Eski Türkiye’de, yani Erdoğan’ın “artık yok” dediği Türkiye’de yüzde yüz işler olmasa da güçler ayrılığı vardı. TBMM, devletin kurucusu Büyük Millet Meclisi’nin mirasçısı ve milli iradenin tecelligâhı sayılırdı. Yürütmenin başı Başbakan, TBMM’ye karşı sorumluydu. Yargıçlar savcılar, millet adına adalet dağıtmakla yükümlü sayarlardı kendilerini. Cumhurbaşkanı da sadece bir partiye oy verenler tarafından değil, çok büyük çoğunluk tarafından saygı görürdü.
Daha eski Türkiye’de de (yani Meşrutiyet döneminde) bire bir olmasa da benzer bir rejim yürürlükteydi. Modernleşmenin ve meşrutiyetin kör topal yolcusu Osmanlı’da padişah artık her şeye kadir değildi; yetkilerini Meclis’i Mebusan, Meclis’i Âyan ve Sadrazam ile paylaşmıştı.
Erdoğan’ın dediği gibi eski Türkiye yok artık ama Erdoğan’ın dediğinin tersine, eski Türkiye’nin yerine yenisi gelmedi; daha eski de değil, çok daha eski bir Türkiye’ye savrulduk. Hatta çok daha eski Türkiye’de, yani Tanzimat ve Meşrutiyet öncesi Osmanlı’da bile padişah tek başına değildi. Devletin ve mülkün sahibi padişahın yanı sıra sadrazam yürütme erkinin başıydı. Osmanlı tarihi padişahlar tarihi olduğu kadar sadrazamlar tarihidir.
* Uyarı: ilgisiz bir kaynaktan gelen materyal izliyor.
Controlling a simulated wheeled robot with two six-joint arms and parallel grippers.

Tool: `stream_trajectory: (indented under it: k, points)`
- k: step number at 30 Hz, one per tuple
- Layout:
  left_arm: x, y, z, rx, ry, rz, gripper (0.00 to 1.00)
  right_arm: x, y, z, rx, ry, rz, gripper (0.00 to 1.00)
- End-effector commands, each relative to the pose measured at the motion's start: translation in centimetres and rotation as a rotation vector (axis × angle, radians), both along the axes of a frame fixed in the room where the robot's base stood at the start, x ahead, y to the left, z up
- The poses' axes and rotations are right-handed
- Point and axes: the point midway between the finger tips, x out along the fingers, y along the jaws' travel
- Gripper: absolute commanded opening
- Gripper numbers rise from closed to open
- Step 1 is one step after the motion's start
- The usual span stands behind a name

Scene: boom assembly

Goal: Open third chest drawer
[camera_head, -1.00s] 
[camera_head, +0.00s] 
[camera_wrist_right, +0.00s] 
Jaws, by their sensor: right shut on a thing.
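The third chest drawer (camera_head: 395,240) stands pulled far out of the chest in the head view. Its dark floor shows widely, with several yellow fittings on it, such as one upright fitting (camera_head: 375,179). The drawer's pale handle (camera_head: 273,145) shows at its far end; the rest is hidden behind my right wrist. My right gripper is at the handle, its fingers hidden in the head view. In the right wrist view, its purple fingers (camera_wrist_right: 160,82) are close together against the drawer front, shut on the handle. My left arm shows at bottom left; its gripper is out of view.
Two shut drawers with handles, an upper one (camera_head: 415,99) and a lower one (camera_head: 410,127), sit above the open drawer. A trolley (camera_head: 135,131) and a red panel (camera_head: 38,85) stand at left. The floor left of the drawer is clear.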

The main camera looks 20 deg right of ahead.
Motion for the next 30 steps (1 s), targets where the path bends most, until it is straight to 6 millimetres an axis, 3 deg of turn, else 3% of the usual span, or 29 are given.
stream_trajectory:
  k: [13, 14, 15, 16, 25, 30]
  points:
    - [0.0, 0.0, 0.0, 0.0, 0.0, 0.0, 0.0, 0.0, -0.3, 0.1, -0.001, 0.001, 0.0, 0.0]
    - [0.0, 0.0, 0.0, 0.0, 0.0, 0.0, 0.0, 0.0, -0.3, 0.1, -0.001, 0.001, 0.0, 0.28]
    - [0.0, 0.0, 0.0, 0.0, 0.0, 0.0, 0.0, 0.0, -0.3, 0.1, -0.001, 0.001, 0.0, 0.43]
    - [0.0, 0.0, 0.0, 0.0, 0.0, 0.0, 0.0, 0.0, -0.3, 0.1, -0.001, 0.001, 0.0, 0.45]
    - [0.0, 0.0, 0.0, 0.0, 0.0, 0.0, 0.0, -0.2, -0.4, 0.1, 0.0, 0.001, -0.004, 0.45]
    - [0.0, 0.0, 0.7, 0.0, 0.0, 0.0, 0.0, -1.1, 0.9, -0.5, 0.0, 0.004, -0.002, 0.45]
Padişah ve sadrazamın yanında bir de Divan-ı Hûmayun ve fetva makamı olarak Şeyh-ül İslam vardı. Yargı erki de kadılar ve kazaskerler ile temsil ediliyordu. Padişah, “Mağrur olma padişahım, senden büyük Allah var!” diye uyarılıyordu.
Bugün ise Cumhurbaşkanlığı Hükümet Sistemi denilen, anayasada adı olmayan ucube bir rejim ile yönetiliyoruz. Ne sadrazam veya başbakan var ne de TBMM, Cumhurbaşkanı karşısında etkili olabiliyor. Cumhurbaşkanı tek başına TBMM’den daha güçlü ve etkili. Yargı ve üniversiteler tamamen sinmiş ve teslim olmuşlar. “Mağrur olma Reis, senden büyük Allah var!” diyen de yok. Onun yerine “Allah’ın bütün vasıflarını üzerinde toplayan lider” diye yüceltiliyor. Bu yüceltmeye itiraz ettiği duyulmadı. İtiraz etmediği gibi (hadis-i kutsi olduğunu belirtmeden) “Bizim rahmetimiz gazabımızı aşacaktır inşallah!” diye konuşabiliyor. Oysa Başbakan olarak iktidarının ilk yıllarında cep telefonu açıldığında ekranda “Mağrur olma!” diye bir yazının akmaya başladığı yolunda haberler çıkmıştı matbuatta. Rivayete göre oğlu Burak’ın işiymiş ekrana bu yazıyı yazmak. Yani baba nasihati değil, evlat nasihati gibi. Evlat nasihati tevazuundan hadis-i kutsi şirkine ve kibrine savrulmak her bakımdan endişe vericidir!.. Benden söylemesi.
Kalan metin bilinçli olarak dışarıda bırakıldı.